急速に変化する仕事と雇用に対応するには
後藤 今年の受験生は4年後に就職するわけですが、これだけ円が弱くて、自民党が崩壊して、いまよりも国際競争力は低くなっていると想定できる。日本の経済が不安定になっていることで、産業構造や雇用システムがガラッと変わる可能性は高いです。
営業職は人間がやらず「電子」がやる時代になるでしょう。人工知能が進化すれば、経理業務に人材を割り振ることもないでしょうね。社会科学系が養成していた人材の活躍の場がどんどん狭くなっていきます。
雇用システムも、特定の業務に対して人材を求めて賃金を支払うジョブ型雇用が増えてくるでしょうから「○○大学△△学部を卒業した」ことはあまり評価されず、「あなたは何ができますか」を問われるようになり、護送船団方式の大学システムは意味をなくします。
――そうなると、偏差値や大学間の序列も崩壊していきますね。
後藤 いかに学生を育て上げるか。

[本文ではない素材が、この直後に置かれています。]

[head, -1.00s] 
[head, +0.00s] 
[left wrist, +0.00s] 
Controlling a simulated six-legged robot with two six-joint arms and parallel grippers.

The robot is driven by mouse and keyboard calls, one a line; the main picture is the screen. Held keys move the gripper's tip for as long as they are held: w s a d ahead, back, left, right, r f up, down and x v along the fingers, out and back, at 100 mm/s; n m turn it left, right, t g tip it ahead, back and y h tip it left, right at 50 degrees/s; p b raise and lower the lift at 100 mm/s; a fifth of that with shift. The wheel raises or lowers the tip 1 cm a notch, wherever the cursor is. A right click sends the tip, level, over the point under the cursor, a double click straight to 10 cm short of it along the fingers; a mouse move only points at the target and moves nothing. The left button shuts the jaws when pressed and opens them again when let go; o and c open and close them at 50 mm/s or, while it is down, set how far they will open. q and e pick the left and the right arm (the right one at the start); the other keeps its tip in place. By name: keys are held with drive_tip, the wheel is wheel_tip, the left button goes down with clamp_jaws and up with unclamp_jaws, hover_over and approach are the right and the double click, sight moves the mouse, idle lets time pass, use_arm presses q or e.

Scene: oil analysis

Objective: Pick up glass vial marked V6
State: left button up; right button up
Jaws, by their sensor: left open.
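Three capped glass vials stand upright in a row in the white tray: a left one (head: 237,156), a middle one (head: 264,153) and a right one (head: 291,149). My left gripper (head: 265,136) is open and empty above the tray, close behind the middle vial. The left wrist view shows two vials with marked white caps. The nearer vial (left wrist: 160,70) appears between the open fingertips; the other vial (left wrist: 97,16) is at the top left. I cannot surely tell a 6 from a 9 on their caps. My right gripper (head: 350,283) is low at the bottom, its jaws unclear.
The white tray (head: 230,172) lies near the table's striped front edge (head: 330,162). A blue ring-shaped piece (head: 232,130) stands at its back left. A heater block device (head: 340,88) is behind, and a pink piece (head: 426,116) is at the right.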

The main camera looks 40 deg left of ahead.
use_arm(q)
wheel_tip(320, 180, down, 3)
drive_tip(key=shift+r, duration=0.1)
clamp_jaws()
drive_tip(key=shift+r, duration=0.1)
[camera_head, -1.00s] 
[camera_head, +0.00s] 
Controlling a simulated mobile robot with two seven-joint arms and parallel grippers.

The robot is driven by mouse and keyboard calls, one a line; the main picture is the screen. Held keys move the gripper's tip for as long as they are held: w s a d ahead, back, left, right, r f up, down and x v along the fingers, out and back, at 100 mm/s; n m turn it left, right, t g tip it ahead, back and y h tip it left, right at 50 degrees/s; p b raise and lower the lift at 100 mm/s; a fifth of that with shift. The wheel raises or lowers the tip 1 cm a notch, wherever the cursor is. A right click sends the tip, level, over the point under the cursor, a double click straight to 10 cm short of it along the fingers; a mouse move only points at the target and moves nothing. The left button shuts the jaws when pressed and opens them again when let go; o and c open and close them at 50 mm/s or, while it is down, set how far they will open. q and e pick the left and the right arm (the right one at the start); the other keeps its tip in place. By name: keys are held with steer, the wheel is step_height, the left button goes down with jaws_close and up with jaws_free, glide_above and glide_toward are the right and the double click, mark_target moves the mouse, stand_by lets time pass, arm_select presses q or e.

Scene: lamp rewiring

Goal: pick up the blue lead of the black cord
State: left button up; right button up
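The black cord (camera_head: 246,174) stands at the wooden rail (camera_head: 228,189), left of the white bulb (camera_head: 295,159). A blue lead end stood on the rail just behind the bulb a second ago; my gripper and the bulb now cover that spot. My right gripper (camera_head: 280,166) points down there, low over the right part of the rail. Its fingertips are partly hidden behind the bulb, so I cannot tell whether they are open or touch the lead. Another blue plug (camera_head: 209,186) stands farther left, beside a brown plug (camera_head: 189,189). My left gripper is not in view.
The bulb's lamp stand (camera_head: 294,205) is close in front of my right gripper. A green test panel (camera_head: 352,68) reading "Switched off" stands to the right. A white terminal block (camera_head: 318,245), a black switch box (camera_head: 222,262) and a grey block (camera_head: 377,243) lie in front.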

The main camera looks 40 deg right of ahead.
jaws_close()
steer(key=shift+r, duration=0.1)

大学教育の実質化を求められます。その大学教育にふさわしい能力の基盤となる教育が、高校教育にも求められていることを忘れてはいけないですね。基礎学力がないところに学力は積み上がりません。
――難関中高一貫校からの海外直接進学も年々増えているそうです。
後藤 一方で、トップ進学校では、保護者がこうした状況を既に見越しています。あるトップ公立女子校では、文系クラスよりも理系クラスが多くなりました。これは保護者の意向です。産業構造の転換を見据えているのですね。
さらに言えば、人工知能では対応しにくい保育士の待遇は改善し始めています。保育所不足の影響もあり、既に初任給は公務員よりも厚遇になる地域も出ています。ここでは短大卒と四大卒の給与格差はあまり大きくないようです。少子化とは言え、子どもが生まれないわけではない。今後、特に第3層の受験生は、人工知能が発達した世界を思い描いて高校卒業後の進路を落ち着いて考える必要があるでしょう。
井沢 首相がグレートリセットだとか言っている状態ですから。
後藤 そこまで読み込んで、偏差値だけではない大学選びをしないといけないわけです。